WebClient webClient= new WebClient(BrowserVersion.FIREFOX_38);

        webClient.setIncorrectnessListener(new IncorrectnessListener() {

            @Override
            public void notify(String message, Object origin) {
                // TODO Auto-generated method stub

            }

        });
        webClient.setCssErrorHandler(new SilentCssErrorHandler() {

        });
        webClient.setJavaScriptErrorListener(new JavaScriptErrorListener() {

            @Override
            public void scriptException(InteractivePage page,
                    ScriptException scriptException) {
                // TODO Auto-generated method stub

            }

            @Override
            public void timeoutError(InteractivePage page, long allowedTime,
                    long executionTime) {
                // TODO Auto-generated method stub

            }

            @Override
            public void malformedScriptURL(InteractivePage page, String url,
                    MalformedURLException malformedURLException) {
                // TODO Auto-generated method stub

            }

            @Override
            public void loadScriptError(InteractivePage page, URL scriptUrl,
                    Exception exception) {
                // TODO Auto-generated method stub

            }

        });
        webClient.setHTMLParserListener(new HTMLParserListener() {

            @Override
            public void error(String message, URL url, String html, int line,
                    int column, String key) {
                // TODO Auto-generated method stub

            }

            @Override
            public void warning(String message, URL url, String html, int line,
                    int column, String key) {
                // TODO Auto-generated method stub

            }

        });

Solution 2 :

   webClient.getOptions().setCssEnabled(false);
   webClient.getOptions().setJavaScriptEnabled(true);
   webClient.getOptions().setThrowExceptionOnScriptError(false);            
   webClient.getOptions().setThrowExceptionOnFailingStatusCode(false);      
   webClient.getOptions().setPrintContentOnFailingStatusCode(false);

I found other solutions that setJavaScriptEnabled(false) but i need to enable JS. Without enable JS i am not able to scrape site. So i must set enable JS.
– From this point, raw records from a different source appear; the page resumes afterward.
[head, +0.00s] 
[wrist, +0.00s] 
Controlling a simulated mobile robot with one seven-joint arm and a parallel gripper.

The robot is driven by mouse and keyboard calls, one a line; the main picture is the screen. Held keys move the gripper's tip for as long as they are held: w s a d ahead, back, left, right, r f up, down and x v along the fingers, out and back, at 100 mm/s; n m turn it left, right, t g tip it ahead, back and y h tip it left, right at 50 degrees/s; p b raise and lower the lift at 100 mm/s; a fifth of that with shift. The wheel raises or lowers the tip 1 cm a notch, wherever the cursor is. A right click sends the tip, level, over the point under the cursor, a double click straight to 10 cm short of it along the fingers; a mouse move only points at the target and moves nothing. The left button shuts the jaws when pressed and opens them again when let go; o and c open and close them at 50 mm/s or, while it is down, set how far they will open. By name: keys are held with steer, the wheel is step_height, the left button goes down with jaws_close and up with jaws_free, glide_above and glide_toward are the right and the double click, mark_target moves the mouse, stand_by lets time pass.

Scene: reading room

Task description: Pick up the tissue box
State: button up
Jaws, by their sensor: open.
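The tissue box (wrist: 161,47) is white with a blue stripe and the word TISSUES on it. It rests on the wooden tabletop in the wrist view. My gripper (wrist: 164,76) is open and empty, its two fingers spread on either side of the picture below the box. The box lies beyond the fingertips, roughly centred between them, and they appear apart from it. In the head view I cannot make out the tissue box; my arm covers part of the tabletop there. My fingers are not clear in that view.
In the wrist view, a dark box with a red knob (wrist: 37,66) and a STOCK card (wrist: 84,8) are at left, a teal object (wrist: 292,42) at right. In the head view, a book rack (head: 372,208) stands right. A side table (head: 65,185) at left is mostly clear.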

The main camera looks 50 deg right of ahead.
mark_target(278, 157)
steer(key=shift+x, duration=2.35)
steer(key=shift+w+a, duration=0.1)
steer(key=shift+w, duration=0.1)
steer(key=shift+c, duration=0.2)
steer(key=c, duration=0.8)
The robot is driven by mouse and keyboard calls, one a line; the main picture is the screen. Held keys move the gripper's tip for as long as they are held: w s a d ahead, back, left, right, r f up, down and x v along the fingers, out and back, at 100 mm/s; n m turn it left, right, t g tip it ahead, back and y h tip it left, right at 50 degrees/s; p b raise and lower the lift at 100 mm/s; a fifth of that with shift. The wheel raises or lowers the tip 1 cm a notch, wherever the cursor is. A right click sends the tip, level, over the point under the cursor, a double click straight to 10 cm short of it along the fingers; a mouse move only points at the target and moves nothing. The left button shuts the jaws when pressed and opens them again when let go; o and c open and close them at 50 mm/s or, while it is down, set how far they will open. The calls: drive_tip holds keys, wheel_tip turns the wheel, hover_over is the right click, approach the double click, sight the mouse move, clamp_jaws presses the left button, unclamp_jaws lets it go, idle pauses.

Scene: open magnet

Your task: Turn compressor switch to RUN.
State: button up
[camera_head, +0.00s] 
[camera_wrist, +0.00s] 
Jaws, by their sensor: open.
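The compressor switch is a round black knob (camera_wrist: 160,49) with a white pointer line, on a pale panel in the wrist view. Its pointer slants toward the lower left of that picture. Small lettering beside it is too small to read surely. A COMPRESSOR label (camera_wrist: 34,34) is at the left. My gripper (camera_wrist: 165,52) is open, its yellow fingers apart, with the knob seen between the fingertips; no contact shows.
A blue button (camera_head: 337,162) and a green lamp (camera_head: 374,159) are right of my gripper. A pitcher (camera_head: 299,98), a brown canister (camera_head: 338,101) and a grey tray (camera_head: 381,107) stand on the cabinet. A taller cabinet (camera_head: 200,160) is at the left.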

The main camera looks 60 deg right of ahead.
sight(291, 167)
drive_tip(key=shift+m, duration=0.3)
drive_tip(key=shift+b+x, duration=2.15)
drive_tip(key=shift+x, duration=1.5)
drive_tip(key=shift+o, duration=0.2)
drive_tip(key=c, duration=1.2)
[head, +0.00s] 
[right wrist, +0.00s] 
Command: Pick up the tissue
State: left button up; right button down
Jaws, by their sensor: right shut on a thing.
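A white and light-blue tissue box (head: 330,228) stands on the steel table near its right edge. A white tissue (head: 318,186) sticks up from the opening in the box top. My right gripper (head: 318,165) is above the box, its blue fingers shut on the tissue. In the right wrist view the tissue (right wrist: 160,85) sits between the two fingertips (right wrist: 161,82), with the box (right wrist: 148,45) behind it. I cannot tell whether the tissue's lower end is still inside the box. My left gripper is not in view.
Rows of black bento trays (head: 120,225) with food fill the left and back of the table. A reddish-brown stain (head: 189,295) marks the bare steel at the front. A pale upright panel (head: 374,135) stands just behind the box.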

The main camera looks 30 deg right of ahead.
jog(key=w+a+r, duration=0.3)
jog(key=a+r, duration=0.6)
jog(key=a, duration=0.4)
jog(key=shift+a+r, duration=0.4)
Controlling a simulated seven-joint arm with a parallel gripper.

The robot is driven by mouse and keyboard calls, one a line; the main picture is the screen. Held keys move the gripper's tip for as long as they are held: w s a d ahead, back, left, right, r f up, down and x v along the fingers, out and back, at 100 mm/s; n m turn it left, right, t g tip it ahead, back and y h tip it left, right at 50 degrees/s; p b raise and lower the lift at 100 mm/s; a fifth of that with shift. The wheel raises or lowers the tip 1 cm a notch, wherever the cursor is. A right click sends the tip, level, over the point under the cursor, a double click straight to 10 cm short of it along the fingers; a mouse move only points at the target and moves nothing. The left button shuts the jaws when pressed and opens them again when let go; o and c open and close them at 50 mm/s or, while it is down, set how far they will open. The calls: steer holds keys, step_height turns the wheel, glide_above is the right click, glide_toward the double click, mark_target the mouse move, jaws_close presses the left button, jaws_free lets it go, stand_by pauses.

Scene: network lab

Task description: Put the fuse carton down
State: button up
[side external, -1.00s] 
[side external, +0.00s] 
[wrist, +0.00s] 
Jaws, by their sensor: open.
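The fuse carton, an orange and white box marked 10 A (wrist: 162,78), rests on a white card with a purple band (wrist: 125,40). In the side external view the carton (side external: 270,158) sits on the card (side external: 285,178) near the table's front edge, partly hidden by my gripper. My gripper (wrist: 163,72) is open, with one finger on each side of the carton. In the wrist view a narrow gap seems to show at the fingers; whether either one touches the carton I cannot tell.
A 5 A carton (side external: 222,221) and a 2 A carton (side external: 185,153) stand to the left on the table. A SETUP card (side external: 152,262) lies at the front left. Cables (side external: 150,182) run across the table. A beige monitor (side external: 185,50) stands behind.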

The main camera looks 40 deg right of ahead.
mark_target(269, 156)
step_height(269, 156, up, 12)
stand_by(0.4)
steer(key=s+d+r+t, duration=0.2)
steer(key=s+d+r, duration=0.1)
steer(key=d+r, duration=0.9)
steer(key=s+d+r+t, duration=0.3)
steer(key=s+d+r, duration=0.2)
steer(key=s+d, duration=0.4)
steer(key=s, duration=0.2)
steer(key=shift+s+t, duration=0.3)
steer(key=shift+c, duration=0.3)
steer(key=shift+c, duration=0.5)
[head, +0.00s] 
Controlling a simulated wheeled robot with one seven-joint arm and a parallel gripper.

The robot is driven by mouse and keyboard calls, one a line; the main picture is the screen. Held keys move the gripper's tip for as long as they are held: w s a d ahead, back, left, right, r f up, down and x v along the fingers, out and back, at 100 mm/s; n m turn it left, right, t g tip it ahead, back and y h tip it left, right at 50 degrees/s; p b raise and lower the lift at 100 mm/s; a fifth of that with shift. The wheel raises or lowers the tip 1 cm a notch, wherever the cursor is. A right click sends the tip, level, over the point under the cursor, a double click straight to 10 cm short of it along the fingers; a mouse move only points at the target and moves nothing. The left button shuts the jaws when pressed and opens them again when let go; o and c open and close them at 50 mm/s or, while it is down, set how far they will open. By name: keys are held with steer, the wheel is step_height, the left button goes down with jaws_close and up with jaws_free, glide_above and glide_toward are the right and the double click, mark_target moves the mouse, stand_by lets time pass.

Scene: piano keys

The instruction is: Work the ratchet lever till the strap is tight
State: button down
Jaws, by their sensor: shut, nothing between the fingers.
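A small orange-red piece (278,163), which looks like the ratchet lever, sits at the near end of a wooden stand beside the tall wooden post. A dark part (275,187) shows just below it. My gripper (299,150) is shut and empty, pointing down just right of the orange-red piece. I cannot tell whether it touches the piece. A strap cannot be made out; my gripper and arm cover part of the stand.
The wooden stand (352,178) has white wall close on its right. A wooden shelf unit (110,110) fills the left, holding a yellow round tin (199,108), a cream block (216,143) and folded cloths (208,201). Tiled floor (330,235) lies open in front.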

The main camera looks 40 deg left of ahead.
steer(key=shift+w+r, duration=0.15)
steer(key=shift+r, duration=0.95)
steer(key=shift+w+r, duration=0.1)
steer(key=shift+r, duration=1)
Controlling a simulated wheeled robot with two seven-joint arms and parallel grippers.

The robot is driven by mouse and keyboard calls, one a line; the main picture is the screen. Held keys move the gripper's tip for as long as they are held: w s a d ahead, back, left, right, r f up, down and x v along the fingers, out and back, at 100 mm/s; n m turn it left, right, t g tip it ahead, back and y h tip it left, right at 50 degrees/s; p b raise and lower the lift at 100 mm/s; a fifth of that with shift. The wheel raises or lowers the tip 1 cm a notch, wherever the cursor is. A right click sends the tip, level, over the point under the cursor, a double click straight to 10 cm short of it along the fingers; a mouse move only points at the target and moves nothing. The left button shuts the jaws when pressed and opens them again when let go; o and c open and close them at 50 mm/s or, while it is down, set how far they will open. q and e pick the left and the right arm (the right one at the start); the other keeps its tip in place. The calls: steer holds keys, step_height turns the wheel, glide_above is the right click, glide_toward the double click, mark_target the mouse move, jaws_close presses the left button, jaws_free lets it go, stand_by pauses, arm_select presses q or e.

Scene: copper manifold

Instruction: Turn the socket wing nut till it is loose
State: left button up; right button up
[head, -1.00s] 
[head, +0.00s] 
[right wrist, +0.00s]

Please let me know is there missing in my code ?


Solution

  • Without knowing the page and more details about you your code i can only try to give some advice

    • you HtmlUnit version is really outdated (2.19 is from Nov 12, 2015) and we are now at 2.35.0. Please use the latest one....
    • check the browser log from real browsers to see if the error is there also
    • webClient.getOptions().setThrowExceptionOnScriptError(false); changes the behavior of HtmlUnit to not throw an exception if a unhandled js exception is detected. This is more or less the same way of handling js exceptions as real browsers do. But (comparable to real browsers) HtmlUnit still logs this exceptions. If you don't like to get informed about this problem you have to configure the logger.